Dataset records
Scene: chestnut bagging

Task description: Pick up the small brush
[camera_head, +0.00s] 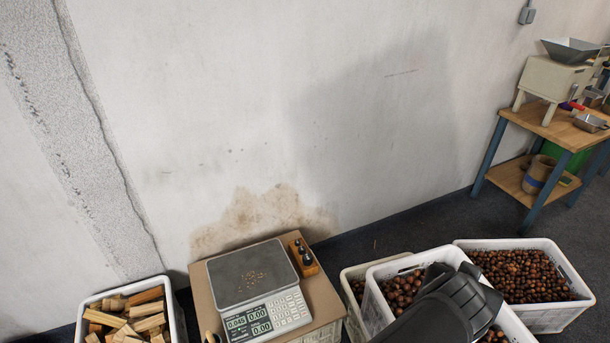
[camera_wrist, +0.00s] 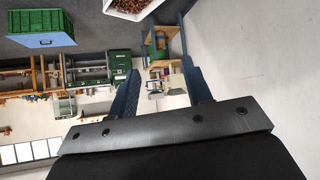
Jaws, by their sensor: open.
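I cannot make out a small brush for certain. A small tan wooden piece (camera_head: 210,337) pokes up at the bottom edge of the head view, by the scale's front left corner; most of it is cut off, so I cannot tell if it is the brush. The scale (camera_head: 240,275) has brown crumbs on its plate. My gripper (camera_wrist: 160,66) shows in the wrist view with its two fingers apart and nothing between them. In the head view only a dark part of my arm shows, over the chestnut crates; the fingers do not show there.
The scale stands on a brown box-like stand (camera_head: 323,297) with a wooden weight block (camera_head: 303,256). A crate of firewood (camera_head: 172,296) is at left. White chestnut crates (camera_head: 562,306) stand at right. A workbench (camera_head: 545,125) is at far right. The wrist view shows a green crate (camera_wrist: 38,25).

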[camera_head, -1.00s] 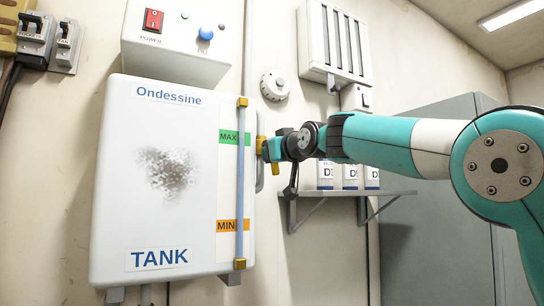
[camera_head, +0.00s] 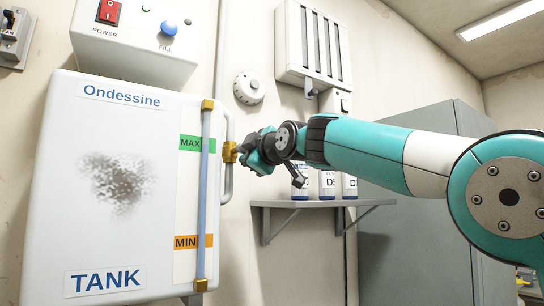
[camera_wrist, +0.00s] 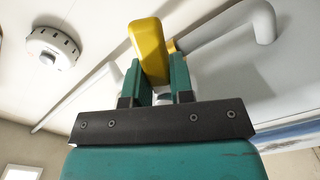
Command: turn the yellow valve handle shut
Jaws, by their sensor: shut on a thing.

— WHAT IS REQUIRED —
In the listing above, find each line with the word "shut" and copy it.

— SOLUTION FOR THIS EXERCISE —
Command: turn the yellow valve handle shut
Jaws, by their sensor: shut on a thing.

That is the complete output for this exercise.